If the part has yielded it is either the wrong size or not flat. You can;t hide yielding.
Even if resistance of UT could detect it I don't know how you would distinguish the effect of fatigue from yielding. Both cause similar microstructural damage.

= = = = = = = = = = = = = = = = = = = =
Plymouth Tube

 

[redpicker]

Perhaps your need to protect your proprietary technology is preventing us from understanding your problem.

But, if the pieces must be replaced after slight yielding has occurred, then there is some change in the pieces that has occurs with yielding that makes the pieces unsuitable for service. Why not use whatever that change is to determine if yielding has occurred?

Or, is there something I am missing?

In practice, the best check to determine if yielding has occurred that I am aware of is to measure strain. Either a permanent strain after load is released or a non-linearity between load and strain indicates yielding.

The major issue I have a trouble with is that you use "slight yielding" (which is not very definitive) to define when the parts must be replaced. It sounds as if you are looking for definitive test to check for a subjective result.

rp

 

[mfgenggear]

the only way seems to me is as explained by IRstuff or by having strain gages applied on the actual part. while in service.
& recorded.

 

[mxracer17788]

So UT is capable of detecting yielding? The problem here is that let's say we test 100 of our parts to define a baseline ultrasonic profile. If we take a part at random and introduce a subtle yield, let's say a minor elongation, could we take a UT profile of this sample and tell that it has yielded when compared with our baseline signal? I'm unsure of UT's resolving power. Also you mentioned that fatigue and yielding can produce similar microstructural damage, but perhaps both conditions are serious enough to warrant a refund since fatigue damage is definitely not a good thing.

 

[IRstuff]

Resistance is futile...

"cyclic yielding which could elongate the sample, and then subsequent return it to it's original shape."
Really? How?

I think the only way to determine whether something has yielded is to manipulate the piece in the same fashion that caused the yield to begin with. Unless the piece has the same stiffness as before shipment, it's likely to have yielded.

TTFN
faq731-376

 

[mxracer17788]

UPDATE: I was not aware that we attentively monitor each of these parts at the time of manufacture. I have reviewed the drawings and these parts have a fairly tight dimensional tolerance. As a result, I am going to take everyone's advice here and have gauge blocks made to create a "go, no go" scenario for measuring these parts in the field. Thanks everyone for the help.

Jeff

 

[Guest102023]

No.

While permanent strain is known to increase resistivity (due to increased dislocation and vacancy densities), this is next to impossible to determine by any practical method other than dimensional measurement. You probably don't even know what degree of strain was present to begin with, so you don't even have a reference. In a real-world steel I can't demonstrate 'slight' yielding metallographically, so I don't know how measuring resistivity would show it.

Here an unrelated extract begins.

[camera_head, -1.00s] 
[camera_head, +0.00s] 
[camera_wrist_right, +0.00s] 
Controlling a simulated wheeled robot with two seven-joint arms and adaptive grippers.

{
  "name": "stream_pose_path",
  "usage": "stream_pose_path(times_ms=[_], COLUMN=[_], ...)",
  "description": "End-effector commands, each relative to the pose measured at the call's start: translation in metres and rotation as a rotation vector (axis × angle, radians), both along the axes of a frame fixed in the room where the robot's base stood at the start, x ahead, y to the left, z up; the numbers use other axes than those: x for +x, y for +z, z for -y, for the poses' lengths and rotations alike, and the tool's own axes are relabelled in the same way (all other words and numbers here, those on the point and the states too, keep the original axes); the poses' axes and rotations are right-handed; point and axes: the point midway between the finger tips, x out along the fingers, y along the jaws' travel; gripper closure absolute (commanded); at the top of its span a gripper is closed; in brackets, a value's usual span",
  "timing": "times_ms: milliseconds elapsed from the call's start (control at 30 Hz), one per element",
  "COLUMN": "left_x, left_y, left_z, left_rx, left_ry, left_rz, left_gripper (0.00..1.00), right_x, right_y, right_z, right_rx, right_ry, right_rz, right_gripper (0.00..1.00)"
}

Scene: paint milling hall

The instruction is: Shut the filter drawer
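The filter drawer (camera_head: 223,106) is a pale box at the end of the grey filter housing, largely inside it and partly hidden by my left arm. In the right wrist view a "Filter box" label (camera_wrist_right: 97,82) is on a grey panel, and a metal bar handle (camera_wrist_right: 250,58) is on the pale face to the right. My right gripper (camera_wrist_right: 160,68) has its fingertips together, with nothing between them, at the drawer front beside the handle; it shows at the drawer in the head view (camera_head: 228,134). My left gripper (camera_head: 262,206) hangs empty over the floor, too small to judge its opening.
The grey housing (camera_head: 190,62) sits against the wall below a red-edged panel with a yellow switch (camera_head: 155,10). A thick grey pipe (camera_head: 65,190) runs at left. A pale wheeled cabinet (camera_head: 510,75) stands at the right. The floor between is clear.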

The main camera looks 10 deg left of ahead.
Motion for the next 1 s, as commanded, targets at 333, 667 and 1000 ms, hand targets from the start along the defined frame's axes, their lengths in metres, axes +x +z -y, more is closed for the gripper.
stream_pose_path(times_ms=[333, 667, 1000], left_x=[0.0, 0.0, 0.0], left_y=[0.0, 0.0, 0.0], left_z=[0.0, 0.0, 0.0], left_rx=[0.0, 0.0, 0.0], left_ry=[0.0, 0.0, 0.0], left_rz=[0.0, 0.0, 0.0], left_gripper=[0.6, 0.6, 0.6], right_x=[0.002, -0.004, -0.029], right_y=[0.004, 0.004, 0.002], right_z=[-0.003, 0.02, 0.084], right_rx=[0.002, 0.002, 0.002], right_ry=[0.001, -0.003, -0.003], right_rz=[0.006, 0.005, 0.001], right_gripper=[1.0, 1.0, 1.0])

Yielding implies a permanent change in dimension; dimensional measurement is your best hope.

 

[ManOfSteel8357]

Since it seems like the general consensus from everyone is to use dimensional analysis to determine if the part yields, is there a quick and easy way to take accurate density readings of the part before and after yielding? Since we inspect these parts before they go into service, it wouldnt be too much of an issue to record the density first. My thinking is that say the steel plate permanently elongates by 0.20", it should technically have a lower density when compared to before yielding since it's volume has increased. My question is, is there a way to accurately measure the volume of part up to the thousandth in accuracy? (or a machine that can peform this function. I'm thinking a fluid displacement method since these plates are machined into irregular shapes). If I were able to measure the volume to that accuracy, would permanent yielding really show a change in density that I could measure?

 

[ManOfSteel8357]

By the way, me and mxracer work in the same lab and we really need to find a solution to this problem! All the help has been much appreciated.

 

[Maui]

Plastic deformation in steel components is often modeled as a constant volume process. I doubt that you would find a detectable change in density. But if there is a measureable change, a relatively simple way for you to quantify it would be by using an acoustic method. Utrasonic waves passing through an isotropic linear elastic medium have a longitudinal wave velocity that only depends on the density of the material and the modulus of elasticity according to the relationship V = [E/rho]^0.5 where E is the modulus and rho is the density. This is obviously an oversimplified set of assumptions, and for a more accurate and in-depth analysis you should read this:

http://solidmechanics.org/text/Chapter4_4/Chapter4_4.htm

You can use a standard ultraonic inspection apparatus and piezoelectric transducer to measure the wave speed in your parts before they are placed in service, and after they are returned to you. If there is a change in density, this would probably be the most practical way for you to determine it.

Maui

http://www.EngineeringMetallurgy.com

 

[ManOfSteel8357]

Well if plastic deformation is modeled as a constant volume process in steel, than this might not be a good method. The part is designed to yield in the middle, so I'm wondering if we could take ultrasonic readings just in the center of the part and record these values, and then test the part after it has plastically deformed. I'm wondering what the sensitivity of this test method is...

 

[Maui]

One of the reasons that I recommended it is that it is an extremely sensitive and repeatable method.

Maui

http://www.EngineeringMetallurgy.com

 

[Compositepro]

Using strain gauges is the usual way to measure strain. To measure plastic yield strain, compare before and after measurements between gauge marks (scratches) on the specimen.
If you mean that you want to be able to measure whether parts coming back from the field have yielded, the only reason that would be of interest is that they are now dimensionally out of tolerance.